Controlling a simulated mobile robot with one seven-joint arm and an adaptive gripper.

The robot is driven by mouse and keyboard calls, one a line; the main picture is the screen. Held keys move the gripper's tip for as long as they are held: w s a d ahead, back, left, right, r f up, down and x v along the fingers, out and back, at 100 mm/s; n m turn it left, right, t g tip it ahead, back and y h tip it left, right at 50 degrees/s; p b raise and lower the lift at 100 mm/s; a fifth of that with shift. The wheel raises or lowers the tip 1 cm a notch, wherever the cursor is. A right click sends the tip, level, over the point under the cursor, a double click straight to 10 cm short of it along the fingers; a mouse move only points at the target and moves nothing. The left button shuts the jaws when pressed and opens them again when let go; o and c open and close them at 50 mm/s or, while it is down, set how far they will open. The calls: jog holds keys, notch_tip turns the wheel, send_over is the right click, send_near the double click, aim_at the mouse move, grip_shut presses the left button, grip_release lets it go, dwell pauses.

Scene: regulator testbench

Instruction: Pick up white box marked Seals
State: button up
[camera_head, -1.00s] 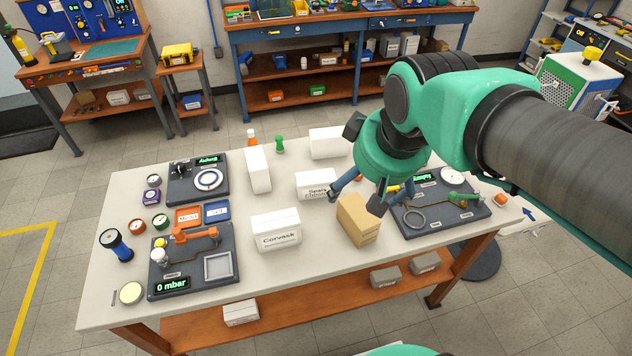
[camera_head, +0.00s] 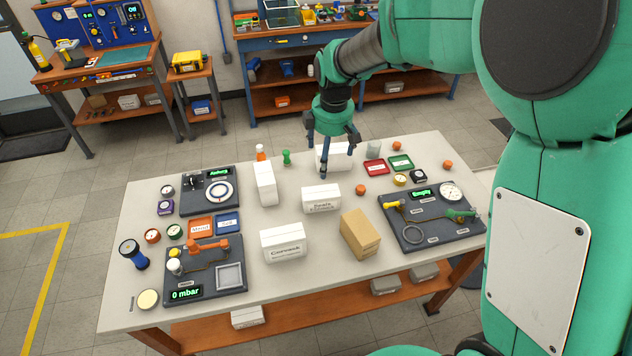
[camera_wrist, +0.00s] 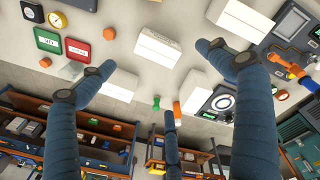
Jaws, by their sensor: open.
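The white box marked Seals (camera_head: 321,200) lies on the middle of the white table, between the white Convault-like labelled box (camera_head: 284,243) and another white box (camera_head: 329,157) at the back. In the wrist view the Seals box (camera_wrist: 158,48) is near the top centre, with its small label hard to read. My gripper (camera_head: 334,160) is above the table, behind the Seals box in the head view, fingers pointing down. In the wrist view its blue fingers (camera_wrist: 157,78) are spread wide with nothing between them, and the Seals box is apart from them.
An upright white box (camera_head: 265,184) stands left of the Seals box. A brown carton (camera_head: 360,233) stands to its front right. Orange and green bottles (camera_head: 286,158) stand at the back. Gauge panels (camera_head: 209,190) occupy the table's sides. An orange knob (camera_head: 361,189) lies close by.

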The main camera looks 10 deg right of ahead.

**********

### SHORT PROBLEM:
Print the data above verbatim from the first line through the line holding "[camera_wrist, +0.00s]", leaving every picture out.

### RESPONSE TO THIS EXERCISE:
Controlling a simulated mobile robot with one seven-joint arm and an adaptive gripper.

The robot is driven by mouse and keyboard calls, one a line; the main picture is the screen. Held keys move the gripper's tip for as long as they are held: w s a d ahead, back, left, right, r f up, down and x v along the fingers, out and back, at 100 mm/s; n m turn it left, right, t g tip it ahead, back and y h tip it left, right at 50 degrees/s; p b raise and lower the lift at 100 mm/s; a fifth of that with shift. The wheel raises or lowers the tip 1 cm a notch, wherever the cursor is. A right click sends the tip, level, over the point under the cursor, a double click straight to 10 cm short of it along the fingers; a mouse move only points at the target and moves nothing. The left button shuts the jaws when pressed and opens them again when let go; o and c open and close them at 50 mm/s or, while it is down, set how far they will open. The calls: jog holds keys, notch_tip turns the wheel, send_over is the right click, send_near the double click, aim_at the mouse move, grip_shut presses the left button, grip_release lets it go, dwell pauses.

Scene: regulator testbench

Instruction: Pick up white box marked Seals
State: button up
[camera_head, -1.00s] 
[camera_head, +0.00s] 
[camera_wrist, +0.00s] 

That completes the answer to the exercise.